Hélas ! Le tableau est bien beau pour être exempte de vice. Et aussi choquant que cela puisse paraître à d’aucuns, nous sommes ici au cœur même du mal. Notre mal ! Combien d’entreprises font-ils les frais de cette solidarité biaisée dont on mesure certainement mal encore l’impact sur l’économie du pays ? Du travail masqué, gratuit, duquel aucune taxe, évidemment !, n’est prélevée par l’Etat, provoquant à terme la faillite de plusieurs entreprises exposées, elles, à cette forme de prédation économique involontaire, à ce dévoiement des principes primaux de l’économie. A ce stade, l’on ne peut même pas parler de concurrence déloyale. Irait-on solliciter les services de telle ou telle entreprise du bâtiment, par exemple, sachant que l’on obtiendrait des résultats similaires moyennant juste un repas de compensation à la fin de la journée ?  En conséquence, a-t-on seulement idée du nombre de jeunes qui perdent leur travail, exclus, expulsés du marché de l’emploi, parce que remplacés par des gens qui appréhendent différemment le concept de travail dans toutes ses acceptions économiques ? Partant, a-t-on idée du nombre d’entreprises que l’on eut créées si toutes les activités incriminées ici étaient considérées comme un réel travail au sens économique ou même philosophique, soumises aux exigences et impératives juridiques qui déterminent et fixent leur cadre légal en termes de revenus, de charges et de prélèvements fiscaux ?  Attention ! Je ne voue pas définitivement aux gémonies cette sorte de solidarité et d’entre-aide qui définissent aussi notre identité collective, mais que l’on sache que le salut de nos entreprises, notre salut économique, doit aussi passer par un bouleversement total des mentalités : tout travail mérite rémunération. Que l’on se tienne pour dit !  Aujourd’hui, de grands projets communaux sont conçus sur la base de centaine de millions de francs, tout en supposant que l’ingénieur, les maçons, l’électricien, le plombier, les ouvriers ne soient que de « Braves hommes » : ils ne seront donc pas rémunérés, malgré tout le temps qu’ils y auront consacré ? Comment subviendraient-ils alors à leurs besoins? A ceux de leurs familles ?

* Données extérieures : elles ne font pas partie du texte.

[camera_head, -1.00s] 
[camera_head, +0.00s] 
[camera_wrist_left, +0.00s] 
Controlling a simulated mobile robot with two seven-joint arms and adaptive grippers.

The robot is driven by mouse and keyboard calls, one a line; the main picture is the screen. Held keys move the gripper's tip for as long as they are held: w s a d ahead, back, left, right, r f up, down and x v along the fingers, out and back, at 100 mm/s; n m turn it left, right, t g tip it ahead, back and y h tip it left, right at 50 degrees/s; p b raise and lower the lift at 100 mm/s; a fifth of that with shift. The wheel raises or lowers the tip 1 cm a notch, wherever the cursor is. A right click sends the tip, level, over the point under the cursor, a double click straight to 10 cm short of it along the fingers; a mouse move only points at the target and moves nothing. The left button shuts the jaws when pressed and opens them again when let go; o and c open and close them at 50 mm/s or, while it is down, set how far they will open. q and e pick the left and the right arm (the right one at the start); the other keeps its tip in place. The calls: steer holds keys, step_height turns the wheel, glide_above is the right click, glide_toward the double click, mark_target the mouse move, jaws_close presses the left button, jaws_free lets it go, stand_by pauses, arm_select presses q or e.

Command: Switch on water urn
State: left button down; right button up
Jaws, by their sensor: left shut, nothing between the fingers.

Pourquoi les budgets que nous élaborons couvrent tout, excepté la main-d’œuvre ? Pourquoi pensons-nous seulement aux consommables, aux matières premières, celles qui génèrent et permettent de concevoir, et non à la force physique, celle qui produit, construit et exécute les projets, en quelque sorte à l’énergie physique ? Pourquoi continuons-nous à faire abstraction de ce maillon-là, la main-d’œuvre, et du budget qui lui devrait être dédié ? Nous n’avons pas encore quantifié, car nous ne le conceptualisons pas encore et nous n’en mesurons pas l’impact, le nombre d’emplois qui seraient ainsi créés par nos communes, au sein de nos communes ; par les associations de développement communautaires ; par le biais des fonds de la diaspora? Considérons la période des Grands-mariages, cette saison des grandes solidarités claniques et communautaires: il est à parier que nombreux seraient les emplois, saisonniers qu’ils soient, qui seraient effectifs si toute la main-d’œuvre engagée était rémunérée, autrement-dit capitalisée, économiquement parlant, tels de réels travailleurs ?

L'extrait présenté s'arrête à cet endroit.